## RAW RECORDS:
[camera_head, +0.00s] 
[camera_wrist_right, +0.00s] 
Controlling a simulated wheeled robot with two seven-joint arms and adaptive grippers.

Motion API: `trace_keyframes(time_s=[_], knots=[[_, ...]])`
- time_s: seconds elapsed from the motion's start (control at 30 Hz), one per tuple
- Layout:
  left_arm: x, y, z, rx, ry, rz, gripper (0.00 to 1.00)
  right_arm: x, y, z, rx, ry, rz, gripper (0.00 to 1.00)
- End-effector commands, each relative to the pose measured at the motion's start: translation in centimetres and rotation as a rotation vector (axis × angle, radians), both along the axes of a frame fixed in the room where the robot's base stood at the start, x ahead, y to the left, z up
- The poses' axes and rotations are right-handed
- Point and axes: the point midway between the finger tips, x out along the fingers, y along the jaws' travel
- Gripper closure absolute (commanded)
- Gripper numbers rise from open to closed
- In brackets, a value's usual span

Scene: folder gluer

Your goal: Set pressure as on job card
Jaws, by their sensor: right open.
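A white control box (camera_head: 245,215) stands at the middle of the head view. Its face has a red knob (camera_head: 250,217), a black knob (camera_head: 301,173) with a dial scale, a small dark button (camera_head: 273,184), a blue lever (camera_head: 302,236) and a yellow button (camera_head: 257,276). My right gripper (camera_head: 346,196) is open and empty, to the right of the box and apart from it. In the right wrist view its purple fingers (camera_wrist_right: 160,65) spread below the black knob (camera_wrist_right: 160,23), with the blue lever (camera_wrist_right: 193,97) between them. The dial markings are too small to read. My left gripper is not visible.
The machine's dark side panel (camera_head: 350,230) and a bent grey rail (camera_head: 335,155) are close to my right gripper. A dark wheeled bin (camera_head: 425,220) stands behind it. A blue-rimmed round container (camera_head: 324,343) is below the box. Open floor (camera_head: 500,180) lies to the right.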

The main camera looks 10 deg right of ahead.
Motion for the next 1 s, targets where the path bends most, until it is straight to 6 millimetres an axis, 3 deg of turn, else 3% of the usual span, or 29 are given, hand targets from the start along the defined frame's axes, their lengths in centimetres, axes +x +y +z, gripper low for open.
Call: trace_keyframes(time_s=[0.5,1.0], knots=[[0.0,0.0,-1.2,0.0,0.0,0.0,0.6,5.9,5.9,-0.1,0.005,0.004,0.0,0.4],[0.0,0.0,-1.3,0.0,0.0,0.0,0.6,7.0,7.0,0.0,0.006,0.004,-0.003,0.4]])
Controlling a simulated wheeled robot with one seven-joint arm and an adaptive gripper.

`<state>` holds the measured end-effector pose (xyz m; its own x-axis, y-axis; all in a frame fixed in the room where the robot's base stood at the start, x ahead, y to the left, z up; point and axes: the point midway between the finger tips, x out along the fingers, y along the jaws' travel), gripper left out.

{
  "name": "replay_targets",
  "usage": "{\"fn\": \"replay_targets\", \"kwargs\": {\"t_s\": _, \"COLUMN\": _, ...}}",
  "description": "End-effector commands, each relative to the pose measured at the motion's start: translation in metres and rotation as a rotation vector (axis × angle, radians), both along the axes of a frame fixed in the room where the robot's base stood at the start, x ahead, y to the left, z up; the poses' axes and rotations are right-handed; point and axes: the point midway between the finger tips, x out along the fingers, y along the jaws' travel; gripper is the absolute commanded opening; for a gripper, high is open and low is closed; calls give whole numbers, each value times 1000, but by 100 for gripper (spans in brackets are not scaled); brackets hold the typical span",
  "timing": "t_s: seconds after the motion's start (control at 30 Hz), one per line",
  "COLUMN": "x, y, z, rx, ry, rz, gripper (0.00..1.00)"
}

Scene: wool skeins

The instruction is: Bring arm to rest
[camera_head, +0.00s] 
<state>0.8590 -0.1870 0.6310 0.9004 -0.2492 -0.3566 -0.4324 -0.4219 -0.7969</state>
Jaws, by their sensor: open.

## WORK REQUIRED:
Reproduce the final stretch of the data above: every line from the one holding "Scene: wool skeins" through the end, inclusive, exactly as written and nothing else.

## EXERCISE OUTPUT:
Scene: wool skeins

The instruction is: Bring arm to rest
[camera_head, +0.00s] 
<state>0.8590 -0.1870 0.6310 0.9004 -0.2492 -0.3566 -0.4324 -0.4219 -0.7969</state>
Jaws, by their sensor: open.

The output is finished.